EXERCISE DIRECTIONS
Assemble all lines in which the string "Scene" appears.
== LISTED RECORDS
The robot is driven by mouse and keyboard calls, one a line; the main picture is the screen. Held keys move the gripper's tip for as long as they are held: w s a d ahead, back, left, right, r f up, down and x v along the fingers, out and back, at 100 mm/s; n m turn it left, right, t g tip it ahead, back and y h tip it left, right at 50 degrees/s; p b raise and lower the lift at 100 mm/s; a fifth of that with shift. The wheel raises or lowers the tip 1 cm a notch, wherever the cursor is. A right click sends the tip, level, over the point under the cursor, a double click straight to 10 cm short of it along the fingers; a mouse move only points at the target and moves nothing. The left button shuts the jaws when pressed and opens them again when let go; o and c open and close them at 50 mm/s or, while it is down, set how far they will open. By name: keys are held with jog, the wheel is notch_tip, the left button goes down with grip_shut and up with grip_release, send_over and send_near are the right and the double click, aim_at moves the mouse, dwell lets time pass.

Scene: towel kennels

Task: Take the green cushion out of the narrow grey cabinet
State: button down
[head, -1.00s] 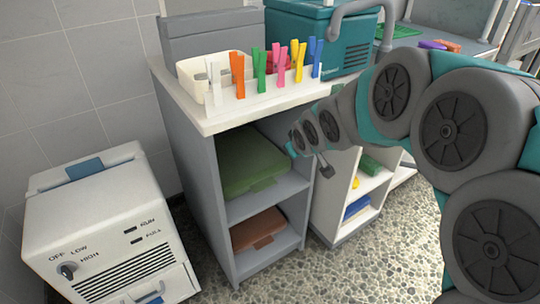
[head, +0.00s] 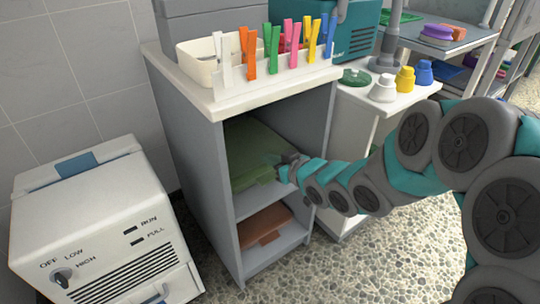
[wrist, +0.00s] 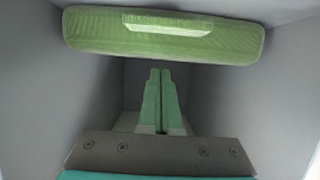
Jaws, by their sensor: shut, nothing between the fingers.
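The green cushion (head: 252,152) lies on the upper shelf of the narrow grey cabinet (head: 188,135). In the wrist view the cushion (wrist: 205,42) spans the top of the picture, with a pale green tab (wrist: 165,27) on its near side. My gripper (head: 288,165) is at the front opening of the cabinet, by the right end of the cushion's front edge in the head view. In the wrist view the green fingers of my gripper (wrist: 160,75) are pressed together with nothing between them. They appear apart from the cushion; the exact gap is unclear.
A brown cushion (head: 264,224) lies on the lower shelf. Cabinet walls stand close on both sides. Coloured clothespins (head: 272,48) and a white bin (head: 196,63) stand on the cabinet top. A white appliance (head: 100,215) is at left. A white shelf unit with coloured jars (head: 404,79) is at right.

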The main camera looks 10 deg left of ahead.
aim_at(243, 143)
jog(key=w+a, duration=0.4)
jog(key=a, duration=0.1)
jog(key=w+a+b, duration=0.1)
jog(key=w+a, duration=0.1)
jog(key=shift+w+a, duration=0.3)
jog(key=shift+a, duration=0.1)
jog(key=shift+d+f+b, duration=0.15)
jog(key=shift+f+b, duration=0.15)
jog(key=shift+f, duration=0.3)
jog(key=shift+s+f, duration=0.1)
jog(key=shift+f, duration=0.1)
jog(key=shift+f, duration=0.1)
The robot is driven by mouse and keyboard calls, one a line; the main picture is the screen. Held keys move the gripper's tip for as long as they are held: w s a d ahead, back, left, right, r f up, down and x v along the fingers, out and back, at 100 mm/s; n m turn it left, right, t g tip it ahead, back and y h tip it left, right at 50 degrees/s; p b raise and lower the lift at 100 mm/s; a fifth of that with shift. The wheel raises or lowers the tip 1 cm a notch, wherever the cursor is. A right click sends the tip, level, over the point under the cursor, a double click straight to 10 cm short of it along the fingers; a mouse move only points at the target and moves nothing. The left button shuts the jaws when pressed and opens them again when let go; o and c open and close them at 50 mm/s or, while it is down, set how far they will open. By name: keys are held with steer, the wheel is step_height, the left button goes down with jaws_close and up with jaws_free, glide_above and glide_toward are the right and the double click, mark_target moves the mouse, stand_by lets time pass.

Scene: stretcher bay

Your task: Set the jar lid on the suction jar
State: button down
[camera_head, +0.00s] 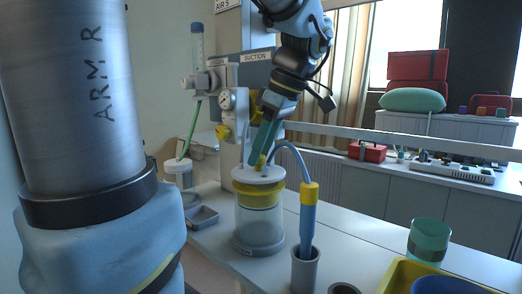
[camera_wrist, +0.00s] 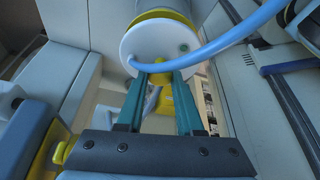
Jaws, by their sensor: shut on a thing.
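The white jar lid (camera_head: 259,174) is at the top of the suction jar (camera_head: 258,228), a clear cylinder with a yellow collar. The lid looks roughly level and close over the collar; I cannot tell whether it is fully seated. My gripper (camera_head: 261,159), with green fingers, comes down from above and is shut on the lid's yellow knob. In the wrist view, my gripper (camera_wrist: 166,70) has its fingertips on both sides of the knob. The lid (camera_wrist: 148,40) shows there as a white disc, with the jar's yellow collar behind it.
A blue hose (camera_head: 292,150) arches from the lid area to a blue wand with a yellow collar (camera_head: 310,194) in a grey cup (camera_head: 305,272). A suction unit (camera_head: 228,101) stands behind. A green cup (camera_head: 429,240) and yellow tray (camera_head: 402,276) are at the right. The counter's middle is clear.

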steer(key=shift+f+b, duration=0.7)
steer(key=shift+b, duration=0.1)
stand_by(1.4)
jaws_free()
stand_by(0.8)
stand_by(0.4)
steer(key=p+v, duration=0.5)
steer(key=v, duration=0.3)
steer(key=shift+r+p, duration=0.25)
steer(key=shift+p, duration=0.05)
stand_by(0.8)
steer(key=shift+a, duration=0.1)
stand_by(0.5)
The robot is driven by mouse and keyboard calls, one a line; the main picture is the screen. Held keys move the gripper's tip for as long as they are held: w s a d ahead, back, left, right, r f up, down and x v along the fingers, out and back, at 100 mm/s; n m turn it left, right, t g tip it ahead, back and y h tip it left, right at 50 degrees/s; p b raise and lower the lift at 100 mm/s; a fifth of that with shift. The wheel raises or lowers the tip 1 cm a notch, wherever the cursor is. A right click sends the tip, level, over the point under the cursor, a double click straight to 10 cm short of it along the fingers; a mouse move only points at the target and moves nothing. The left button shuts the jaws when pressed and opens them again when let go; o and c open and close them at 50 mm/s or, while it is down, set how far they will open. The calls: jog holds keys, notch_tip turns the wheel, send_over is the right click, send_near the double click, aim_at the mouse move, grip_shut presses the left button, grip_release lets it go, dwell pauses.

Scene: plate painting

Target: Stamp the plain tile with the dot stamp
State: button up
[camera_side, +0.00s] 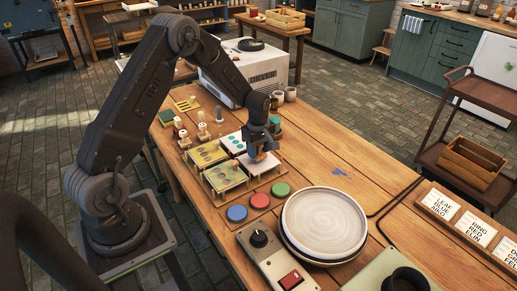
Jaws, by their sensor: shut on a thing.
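My gripper (262,148) is shut on a small wooden stamp (262,157), presumably the dot stamp, though its face is hidden. It is just above or on a plain white tile (248,164) on a low wooden stand. I cannot tell whether the stamp touches the tile. The gripper and stamp hide part of this tile. Behind it to the left is a white tile (231,142) with teal marks. Two yellow-green tiles with dark marks, a rear one (208,153) and a front one (224,177), stand to the left.
Blue (237,213), red (260,201) and green (281,189) round pads lie in front of the tiles. Stacked plates (324,222) stand right of them. Upright stamps (202,131) stand behind the tiles. A control box (274,262) sits at the front edge. The table's right middle is mostly clear.

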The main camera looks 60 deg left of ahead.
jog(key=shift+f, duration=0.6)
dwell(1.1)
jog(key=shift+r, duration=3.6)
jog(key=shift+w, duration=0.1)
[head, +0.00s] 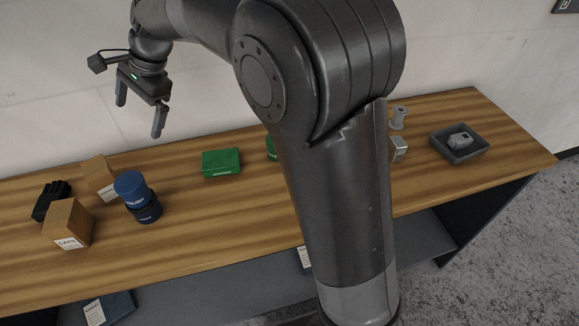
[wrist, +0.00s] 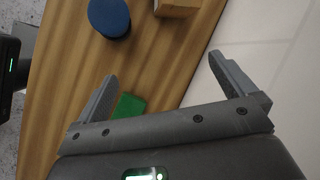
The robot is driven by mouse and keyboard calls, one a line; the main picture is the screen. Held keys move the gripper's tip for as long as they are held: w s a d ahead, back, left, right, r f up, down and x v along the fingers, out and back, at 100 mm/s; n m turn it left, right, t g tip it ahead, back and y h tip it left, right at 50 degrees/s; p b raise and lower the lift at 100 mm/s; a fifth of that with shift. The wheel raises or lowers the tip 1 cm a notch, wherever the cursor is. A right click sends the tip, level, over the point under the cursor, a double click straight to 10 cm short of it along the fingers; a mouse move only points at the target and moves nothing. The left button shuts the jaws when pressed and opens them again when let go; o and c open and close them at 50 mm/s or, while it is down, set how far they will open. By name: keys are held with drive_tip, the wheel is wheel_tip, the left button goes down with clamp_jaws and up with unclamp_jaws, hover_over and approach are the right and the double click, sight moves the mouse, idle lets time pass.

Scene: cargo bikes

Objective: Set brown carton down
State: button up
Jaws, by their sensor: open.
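Two brown cartons stand on the wooden table at the left in the head view. One carton (head: 69,225) with a white label is at the front; the other carton (head: 97,176) is behind it, near the wall. A brown carton, probably the rear one, is cut off at the top edge of the wrist view (wrist: 177,6). My gripper (head: 139,119) is open and empty, raised above the table near the wall, to the right of the cartons.
A blue canister (head: 133,196) stands right of the cartons, and black gloves (head: 48,200) lie left. A green box (head: 221,162) is mid-table. A grey tray (head: 460,151) holding a small part is at the right. My arm hides part of the table. Bare wood lies along the front.

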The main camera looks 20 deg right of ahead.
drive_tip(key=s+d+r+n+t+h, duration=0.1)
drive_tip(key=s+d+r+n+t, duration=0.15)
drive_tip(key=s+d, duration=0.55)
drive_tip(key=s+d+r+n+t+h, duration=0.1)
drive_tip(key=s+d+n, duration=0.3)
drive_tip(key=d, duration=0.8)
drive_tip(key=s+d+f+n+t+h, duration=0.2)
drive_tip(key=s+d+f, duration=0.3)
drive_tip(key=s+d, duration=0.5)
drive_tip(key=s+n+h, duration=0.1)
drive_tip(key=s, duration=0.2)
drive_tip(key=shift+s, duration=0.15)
====
TASK OUTPUT
Scene: towel kennels
Scene: stretcher bay
Scene: plate painting
Scene: cargo bikes

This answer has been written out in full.